_EXERCISE TASK_: Only the lines from the line that has "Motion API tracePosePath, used" through the line that has "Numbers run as" should be reproduced, exactly and with both ends kept.

_COLLECTED DATA_:
================================

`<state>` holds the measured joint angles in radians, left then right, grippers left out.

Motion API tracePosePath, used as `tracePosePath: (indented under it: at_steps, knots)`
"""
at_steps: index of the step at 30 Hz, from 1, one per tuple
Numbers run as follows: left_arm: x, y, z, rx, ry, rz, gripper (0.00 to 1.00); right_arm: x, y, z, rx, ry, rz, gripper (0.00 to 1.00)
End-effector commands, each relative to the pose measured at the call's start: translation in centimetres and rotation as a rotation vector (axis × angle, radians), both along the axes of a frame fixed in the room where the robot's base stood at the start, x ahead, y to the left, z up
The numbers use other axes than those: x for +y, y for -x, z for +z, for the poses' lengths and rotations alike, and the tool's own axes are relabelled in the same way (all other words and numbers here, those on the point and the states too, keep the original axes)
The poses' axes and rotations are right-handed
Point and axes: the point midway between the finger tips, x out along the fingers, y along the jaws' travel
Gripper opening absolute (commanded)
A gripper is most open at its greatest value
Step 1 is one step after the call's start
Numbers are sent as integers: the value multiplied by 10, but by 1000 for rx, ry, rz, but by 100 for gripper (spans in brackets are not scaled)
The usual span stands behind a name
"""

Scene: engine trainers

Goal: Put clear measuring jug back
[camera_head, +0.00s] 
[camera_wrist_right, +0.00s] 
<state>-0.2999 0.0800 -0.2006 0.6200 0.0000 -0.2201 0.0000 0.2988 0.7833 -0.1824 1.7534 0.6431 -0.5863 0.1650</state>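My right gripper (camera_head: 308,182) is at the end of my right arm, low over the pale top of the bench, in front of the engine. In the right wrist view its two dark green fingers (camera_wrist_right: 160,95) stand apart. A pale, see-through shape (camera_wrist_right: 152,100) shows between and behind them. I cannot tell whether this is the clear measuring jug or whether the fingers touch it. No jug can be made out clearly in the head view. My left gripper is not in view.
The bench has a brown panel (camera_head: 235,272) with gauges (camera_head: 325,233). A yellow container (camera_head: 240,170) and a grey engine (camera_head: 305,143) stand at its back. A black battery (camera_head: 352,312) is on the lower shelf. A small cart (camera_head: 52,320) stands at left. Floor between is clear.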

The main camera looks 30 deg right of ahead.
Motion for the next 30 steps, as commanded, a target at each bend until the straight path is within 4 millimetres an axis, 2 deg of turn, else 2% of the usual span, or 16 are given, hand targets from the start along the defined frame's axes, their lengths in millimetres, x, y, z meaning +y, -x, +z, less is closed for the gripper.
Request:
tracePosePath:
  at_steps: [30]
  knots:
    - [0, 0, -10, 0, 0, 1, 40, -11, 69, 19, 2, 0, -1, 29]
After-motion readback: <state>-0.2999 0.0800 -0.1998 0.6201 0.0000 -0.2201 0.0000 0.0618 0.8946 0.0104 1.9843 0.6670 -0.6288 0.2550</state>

================================

_FINAL RESULT_:
Motion API tracePosePath, used as `tracePosePath: (indented under it: at_steps, knots)`
"""
at_steps: index of the step at 30 Hz, from 1, one per tuple
Numbers run as follows: left_arm: x, y, z, rx, ry, rz, gripper (0.00 to 1.00); right_arm: x, y, z, rx, ry, rz, gripper (0.00 to 1.00)

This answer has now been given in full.